In other words, Israelis, as they contemplate whether to embrace the path of ethnic cleansing or simply retain an apartheid system, must consider whether they want to consolidate what more and more people around the world view as a pariah state. The answer may be yes, but what security lies in this, and for how long? In recent decades, Israel’s enemies have improved their weapons and strategies, while the United States, Israel’s strongest ally, has found itself more isolated. The refusal of Israeli leaders to give Palestinians a state—even one that is mangled and garrisoned by an abusive military, where Israel controls all access points, all resources, all lives—is no longer tolerable to a generation of young people worldwide.

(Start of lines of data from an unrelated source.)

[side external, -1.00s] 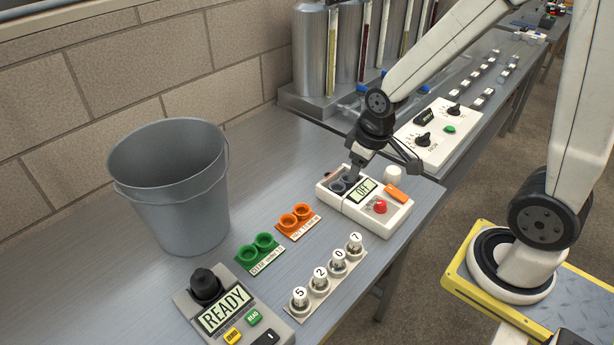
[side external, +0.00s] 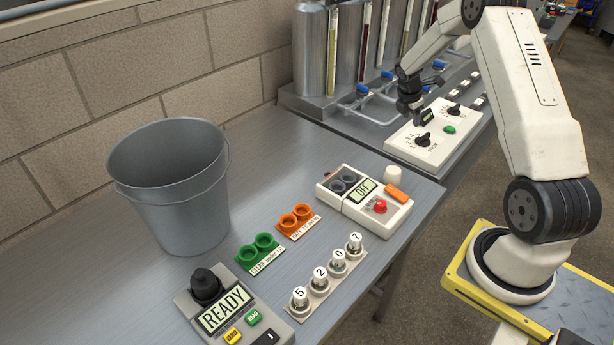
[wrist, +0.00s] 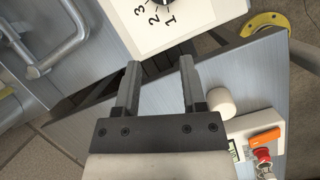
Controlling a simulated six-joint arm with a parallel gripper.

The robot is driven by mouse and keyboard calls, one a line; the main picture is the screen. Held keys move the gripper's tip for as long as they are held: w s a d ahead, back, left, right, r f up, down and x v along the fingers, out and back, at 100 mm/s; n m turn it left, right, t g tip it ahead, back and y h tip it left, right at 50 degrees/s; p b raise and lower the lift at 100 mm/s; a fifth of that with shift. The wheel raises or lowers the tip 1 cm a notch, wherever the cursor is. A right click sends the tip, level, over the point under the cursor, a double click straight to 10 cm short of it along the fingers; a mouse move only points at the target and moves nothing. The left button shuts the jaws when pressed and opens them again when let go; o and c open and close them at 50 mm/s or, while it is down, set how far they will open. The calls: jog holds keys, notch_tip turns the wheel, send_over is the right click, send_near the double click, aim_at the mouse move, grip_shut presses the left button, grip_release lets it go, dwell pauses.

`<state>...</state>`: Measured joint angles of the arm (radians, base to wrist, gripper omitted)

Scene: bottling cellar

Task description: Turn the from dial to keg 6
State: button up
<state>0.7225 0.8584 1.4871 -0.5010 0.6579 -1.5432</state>
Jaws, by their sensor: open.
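The from dial (side external: 423,140) is a black knob on the white control panel (side external: 398,148), with small marks around it that are too small to read in the side view. A second black dial (side external: 453,110) sits farther back on the panel. My gripper (side external: 412,117) is above the panel's left part, beyond the from dial, apart from both dials. In the wrist view my open, empty fingers (wrist: 161,68) point toward the panel's edge. A black dial (wrist: 161,3) is cut off at the top there, with the numbers 1, 2 and 3 beside it. Which dial it is and its pointer are unclear.
A green button (side external: 449,129) and a small black display (side external: 426,117) are on the panel. Pipes with blue valve handles (side external: 362,90) stand behind it.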

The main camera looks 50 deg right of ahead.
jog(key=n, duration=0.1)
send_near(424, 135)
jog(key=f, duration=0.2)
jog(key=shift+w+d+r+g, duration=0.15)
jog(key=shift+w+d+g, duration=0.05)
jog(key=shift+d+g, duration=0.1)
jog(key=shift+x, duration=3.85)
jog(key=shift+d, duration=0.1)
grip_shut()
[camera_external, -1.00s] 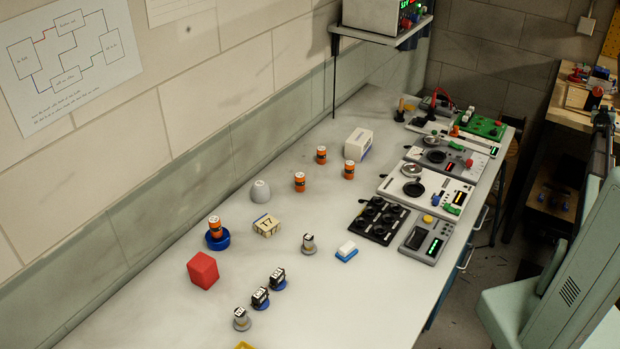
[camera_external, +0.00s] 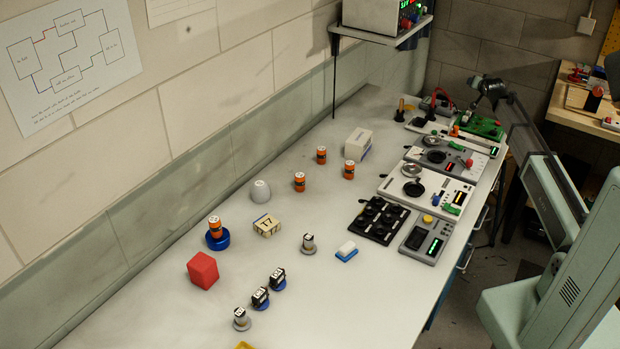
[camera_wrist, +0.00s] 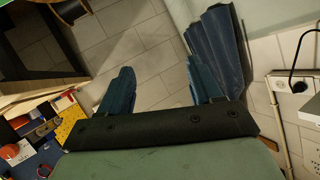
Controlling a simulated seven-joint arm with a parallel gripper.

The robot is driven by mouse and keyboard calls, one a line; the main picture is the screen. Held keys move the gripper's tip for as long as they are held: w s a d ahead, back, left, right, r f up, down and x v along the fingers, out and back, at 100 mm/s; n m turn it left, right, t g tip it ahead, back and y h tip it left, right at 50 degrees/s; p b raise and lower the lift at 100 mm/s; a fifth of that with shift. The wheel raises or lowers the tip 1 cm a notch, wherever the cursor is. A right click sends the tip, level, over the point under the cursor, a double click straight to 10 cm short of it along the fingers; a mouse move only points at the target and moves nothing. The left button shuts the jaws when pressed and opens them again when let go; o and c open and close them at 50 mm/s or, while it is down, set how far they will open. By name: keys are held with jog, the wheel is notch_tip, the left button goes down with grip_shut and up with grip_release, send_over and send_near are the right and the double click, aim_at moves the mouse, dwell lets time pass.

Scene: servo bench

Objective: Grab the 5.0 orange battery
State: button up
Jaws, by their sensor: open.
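Several orange batteries with dark bands stand upright in the external view: one at the back (camera_external: 321,155), one to its right (camera_external: 349,170), one nearer (camera_external: 300,182), and one on a blue round base (camera_external: 217,241), this battery (camera_external: 215,228) being the nearest. Their labels are too small to read, so I cannot tell which is the 5.0. My gripper (camera_wrist: 162,85) is open and empty in the wrist view, its blue-grey fingers apart above tiled floor. My arm is at the right of the external view, away from the batteries; its fingers cannot be made out there.
A red cube (camera_external: 203,270), grey dome (camera_external: 260,190), date block (camera_external: 267,226) and white box (camera_external: 358,143) stand on the pale bench (camera_external: 350,300). A black tray (camera_external: 377,219) and instrument panels (camera_external: 427,190) line its right side.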

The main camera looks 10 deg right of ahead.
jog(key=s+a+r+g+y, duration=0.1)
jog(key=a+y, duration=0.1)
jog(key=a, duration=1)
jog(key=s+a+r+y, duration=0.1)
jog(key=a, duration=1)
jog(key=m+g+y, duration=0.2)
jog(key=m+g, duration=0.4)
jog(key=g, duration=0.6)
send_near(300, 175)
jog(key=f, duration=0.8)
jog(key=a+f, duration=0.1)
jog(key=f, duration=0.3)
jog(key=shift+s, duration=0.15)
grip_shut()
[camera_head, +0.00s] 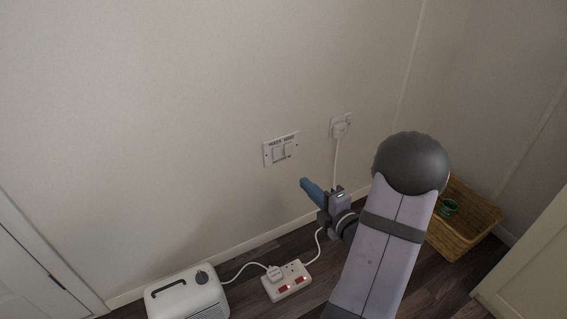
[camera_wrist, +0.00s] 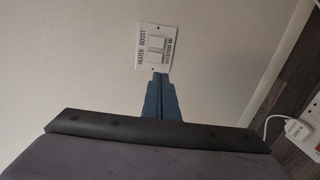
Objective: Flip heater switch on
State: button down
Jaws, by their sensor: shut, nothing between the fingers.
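A white switch plate (camera_head: 281,158) with two rockers side by side is on the wall, lettered HEATER BOOST along its top. The heater rocker (camera_head: 276,153) is on the left, the boost rocker (camera_head: 288,149) on the right. I cannot tell which way either is tipped. My gripper (camera_head: 304,182) has blue fingers, shut and empty, below and right of the plate. In the wrist view the plate (camera_wrist: 142,59) appears turned sideways, and the gripper tips (camera_wrist: 160,75) point at its near edge, by the heater rocker (camera_wrist: 155,56). Contact is not visible.
A plugged socket (camera_head: 341,127) is on the wall to the right, its white cord hanging behind my gripper. Below are a power strip (camera_head: 287,283) with red switches and a white heater (camera_head: 187,295). A wicker basket (camera_head: 462,236) stands right. The wall left of the plate is clear.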

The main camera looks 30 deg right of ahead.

Israelis must feel besieged and many are facing a rising tide of antisemitism. Given the significant numbers of Jews in Israel and outside who reject the pitiless logic of Israel’s occupation, antisemitism is not only an odious reaction to what Israel is doing, it is also an especially stupid one. As Israel stands before the two alternatives of a just peace with the Palestinians or ethnic cleansing, they have to be persuaded to select the first. There are those in Israel, many of them in power, who reject peace, which is precisely why those in the Arab world and elsewhere who want a settlement must find common cause with Jews all over who seek the same thing.

When the reactions to October 7 finally die down, many will realize what should be obvious by now. Jews and Arabs have no choice but to coexist since neither people will ever manage to get rid of the other, even as striving to do so diminishes each.